European Commissioner for International Cooperation and Development Neven Mimica yesterday signed a 75 million euros pledge of support to The Gambia with its newly elected President Adama Barrow, putting an end to a four-year freeze on all aid from the European Commission implemented by Barrow’s predecessor.
The support comes into effect immediately and will be followed by another package as early as summer 2017, Mimica told Devex, amounting to an unprecedented 150 million euros of new support, in addition to unlocking 60 million euros in previously frozen aid for the 2016-2020 funding cycle.
The move is another stark departure from the policies of Barrow’s now-exiled predecessor, Yahya Jammeh. Barrow pledged last week to “rejoin the international community” and accept assistance from multilateral organizations, including the EU, the United Nations, the African Union and the Commonwealth, “because these are the partners that Gambia needs,” Barrow said at a press conference in Banjul on Thursday.
“If we are isolated, it will be very difficult for us to develop this country, and we are calling on everybody — the United Nations, the African Union, the European Union and everybody — to come on board to support this young democracy.”
The Gambia is the smallest country in Africa but is the source of the second highest number of migrants to Europe relative to its size. Mimica, European commissioner for International Cooperation and Development, will be hoping that aid assistance can help to stem the flow of migrants as part of his controversial EU Emergency Trust Fund for Africa, an aid fund focused on tackling the causes of migration.
Development cooperation from what Jammeh referred to as “neo-colonial institutions” was frozen in 2013. Now, Barrow’s embrace of the international community offers an opening for Mimica, who is under pressure to demonstrate results for the fund and has drawn criticism for incorporating border security measures and migrant repatriation into it.
“The Gambian Youth Empowerment Scheme aims to benefit directly and indirectly about 100,000 young people. The project aims at reaching the huge gap between the demand for work and the offer,” Mimica said in a press conference launching the Youth Empowerment Fund, supported by the Emergency Trust Fund and in partnership with the International Trade Centre.
“As well as private investment promotion in The Gambia, I would like to highlight the importance of mapping the various bottlenecks to job creation,” he said. “This initiative… will also give the opportunity to restore hope for members of the diaspora and Gambians who migrated abroad.”
Mimica told Devex that in his meeting with the new president, Barrow showed “general openness” to the prospect of repatriation schemes for Gambians abroad.
“A program aiming at supporting the economic reintegration of migrants will be launched very soon,” he said.
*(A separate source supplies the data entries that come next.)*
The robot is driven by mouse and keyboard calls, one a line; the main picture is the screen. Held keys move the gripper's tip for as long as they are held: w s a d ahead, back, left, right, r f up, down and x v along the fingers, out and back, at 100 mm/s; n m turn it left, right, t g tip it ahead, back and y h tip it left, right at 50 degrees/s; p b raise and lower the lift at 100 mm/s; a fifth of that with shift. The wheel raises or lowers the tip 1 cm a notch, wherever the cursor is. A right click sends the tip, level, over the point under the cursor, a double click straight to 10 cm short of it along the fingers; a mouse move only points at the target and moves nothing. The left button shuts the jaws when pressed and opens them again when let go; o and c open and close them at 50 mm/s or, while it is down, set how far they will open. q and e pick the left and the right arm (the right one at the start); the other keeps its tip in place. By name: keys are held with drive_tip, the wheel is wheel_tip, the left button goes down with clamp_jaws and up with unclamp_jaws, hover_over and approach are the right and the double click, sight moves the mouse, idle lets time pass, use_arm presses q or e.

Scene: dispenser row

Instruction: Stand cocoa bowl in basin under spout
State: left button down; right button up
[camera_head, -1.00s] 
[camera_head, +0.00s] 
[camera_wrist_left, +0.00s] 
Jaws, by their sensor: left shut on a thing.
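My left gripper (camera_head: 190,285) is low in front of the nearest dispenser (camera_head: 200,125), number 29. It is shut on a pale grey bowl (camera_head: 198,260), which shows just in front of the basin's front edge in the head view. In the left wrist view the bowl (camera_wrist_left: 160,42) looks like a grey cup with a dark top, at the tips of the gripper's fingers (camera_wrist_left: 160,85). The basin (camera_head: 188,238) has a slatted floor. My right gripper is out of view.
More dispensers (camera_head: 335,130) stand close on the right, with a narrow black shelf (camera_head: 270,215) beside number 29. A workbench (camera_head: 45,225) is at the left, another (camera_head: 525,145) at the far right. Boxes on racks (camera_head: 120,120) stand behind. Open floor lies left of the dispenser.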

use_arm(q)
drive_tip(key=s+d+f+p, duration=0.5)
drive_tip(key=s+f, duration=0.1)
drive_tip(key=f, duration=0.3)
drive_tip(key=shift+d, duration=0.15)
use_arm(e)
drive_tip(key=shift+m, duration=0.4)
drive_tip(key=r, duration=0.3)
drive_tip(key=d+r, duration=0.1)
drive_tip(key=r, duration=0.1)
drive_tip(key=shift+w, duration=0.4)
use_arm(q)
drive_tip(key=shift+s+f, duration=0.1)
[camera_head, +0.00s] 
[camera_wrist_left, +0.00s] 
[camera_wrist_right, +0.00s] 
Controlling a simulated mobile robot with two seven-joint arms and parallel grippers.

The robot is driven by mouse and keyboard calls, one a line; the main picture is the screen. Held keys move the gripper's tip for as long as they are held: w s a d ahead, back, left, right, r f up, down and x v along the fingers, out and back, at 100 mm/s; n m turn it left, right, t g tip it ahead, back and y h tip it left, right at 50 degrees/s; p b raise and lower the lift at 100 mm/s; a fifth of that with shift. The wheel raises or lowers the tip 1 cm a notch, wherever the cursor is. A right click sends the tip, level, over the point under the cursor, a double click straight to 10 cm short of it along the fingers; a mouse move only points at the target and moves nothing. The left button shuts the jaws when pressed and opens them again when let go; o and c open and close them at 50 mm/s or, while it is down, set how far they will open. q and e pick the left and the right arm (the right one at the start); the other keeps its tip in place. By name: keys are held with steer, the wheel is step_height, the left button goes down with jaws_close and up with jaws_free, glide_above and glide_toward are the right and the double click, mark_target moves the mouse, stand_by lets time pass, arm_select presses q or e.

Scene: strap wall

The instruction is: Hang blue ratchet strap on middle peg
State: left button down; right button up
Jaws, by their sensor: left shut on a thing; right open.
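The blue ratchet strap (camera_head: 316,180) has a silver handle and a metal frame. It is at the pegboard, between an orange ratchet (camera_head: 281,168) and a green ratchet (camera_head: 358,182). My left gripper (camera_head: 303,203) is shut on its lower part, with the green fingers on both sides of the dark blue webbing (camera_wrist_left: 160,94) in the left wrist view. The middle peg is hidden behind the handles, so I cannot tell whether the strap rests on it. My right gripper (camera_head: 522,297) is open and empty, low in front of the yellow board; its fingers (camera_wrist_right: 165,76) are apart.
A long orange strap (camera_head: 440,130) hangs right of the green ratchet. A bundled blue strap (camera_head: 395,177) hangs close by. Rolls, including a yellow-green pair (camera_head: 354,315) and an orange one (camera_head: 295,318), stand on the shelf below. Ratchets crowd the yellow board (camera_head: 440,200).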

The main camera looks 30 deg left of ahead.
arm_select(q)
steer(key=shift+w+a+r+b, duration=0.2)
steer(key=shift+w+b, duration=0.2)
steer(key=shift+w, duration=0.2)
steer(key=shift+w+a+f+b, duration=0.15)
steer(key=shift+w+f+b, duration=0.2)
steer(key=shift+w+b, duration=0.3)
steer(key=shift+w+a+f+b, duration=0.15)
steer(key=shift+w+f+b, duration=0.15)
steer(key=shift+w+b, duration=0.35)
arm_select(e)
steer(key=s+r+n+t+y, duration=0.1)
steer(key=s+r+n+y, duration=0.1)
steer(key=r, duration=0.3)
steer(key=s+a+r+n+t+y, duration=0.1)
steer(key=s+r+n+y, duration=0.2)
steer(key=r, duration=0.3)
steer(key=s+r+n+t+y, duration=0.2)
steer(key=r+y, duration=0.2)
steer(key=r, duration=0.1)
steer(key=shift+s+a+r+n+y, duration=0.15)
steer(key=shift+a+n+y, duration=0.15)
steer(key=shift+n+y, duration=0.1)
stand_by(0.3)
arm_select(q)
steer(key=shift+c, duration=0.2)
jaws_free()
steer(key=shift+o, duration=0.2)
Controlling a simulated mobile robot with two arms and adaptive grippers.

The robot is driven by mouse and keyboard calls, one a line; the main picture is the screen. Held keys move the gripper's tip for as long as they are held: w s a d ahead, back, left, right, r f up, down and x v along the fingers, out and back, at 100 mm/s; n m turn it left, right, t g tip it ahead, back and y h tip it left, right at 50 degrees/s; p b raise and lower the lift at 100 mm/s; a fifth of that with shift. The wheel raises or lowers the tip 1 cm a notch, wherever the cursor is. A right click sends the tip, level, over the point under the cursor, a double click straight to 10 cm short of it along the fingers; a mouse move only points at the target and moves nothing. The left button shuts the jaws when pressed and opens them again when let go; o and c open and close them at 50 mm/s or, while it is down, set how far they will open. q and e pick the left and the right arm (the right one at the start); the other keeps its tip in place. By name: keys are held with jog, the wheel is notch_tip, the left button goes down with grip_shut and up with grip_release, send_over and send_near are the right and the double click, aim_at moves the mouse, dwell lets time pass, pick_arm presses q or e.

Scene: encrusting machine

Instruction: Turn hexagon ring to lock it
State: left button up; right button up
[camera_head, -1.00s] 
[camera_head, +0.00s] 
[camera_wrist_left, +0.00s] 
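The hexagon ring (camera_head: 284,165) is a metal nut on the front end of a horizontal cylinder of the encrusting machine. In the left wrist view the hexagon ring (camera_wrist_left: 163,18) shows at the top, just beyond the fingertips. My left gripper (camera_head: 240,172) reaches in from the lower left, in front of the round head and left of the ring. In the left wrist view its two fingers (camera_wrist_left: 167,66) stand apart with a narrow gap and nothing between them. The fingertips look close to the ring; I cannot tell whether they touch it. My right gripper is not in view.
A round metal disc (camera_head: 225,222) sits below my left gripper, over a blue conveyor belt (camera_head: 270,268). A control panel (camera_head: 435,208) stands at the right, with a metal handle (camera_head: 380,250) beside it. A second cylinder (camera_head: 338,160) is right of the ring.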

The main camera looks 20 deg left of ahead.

Until 2016, the EU’s total contribution to The Gambia remained frozen at 60 million euros per funding cycle, mostly in infrastructure. According to a commission statement, the new funding includes:
• 11 million euros to reinforce access for vulnerable populations, including households led by women, to markets and socioeconomic facilities
• 20 million euros to create job opportunities, particularly for young people, and a further 11.5 million euros through the Emergency Trust Fund dedicated to creating jobs for youth
• 11.5 million euros will go to food security through the provision of food, cash, treatment of acute malnutrition and prevention of undernutrition
• 21 million euros is dedicated to climate change, food security, support of civil society, democracy and human rights, among other issues
Mimica also confirmed that the commission is preparing a tranche of budget support as part of the next 75 million euros installment, signaling a vote of confidence in the two-week-old regime’s capacity to govern and stave off corruption.
Barrow has imposed a three-year deadline on his administration to demonstrate real change. His priority, he said, is rebuilding the economy.
“We want to create jobs for youth to remain in the country,” Barrow said in a response to a question from Devex. “To create those jobs, we are talking about investing in light industries and efficient industries.”
“Our agenda remains to reform and transform this country, so that our people can live in dignity,” he added.
Asked how Barrow might tackle the economy in a way that will demonstrate results within his self-imposed three-year deadline, Arancha González, director of the International Trade Centre, told Devex that Barrow “will have to go after the low-hanging fruit.” That will include improving trade links within current industry value chains, for example, by connecting The Gambia’s production of fruit, vegetables and nuts to the country’s burgeoning tourist industry.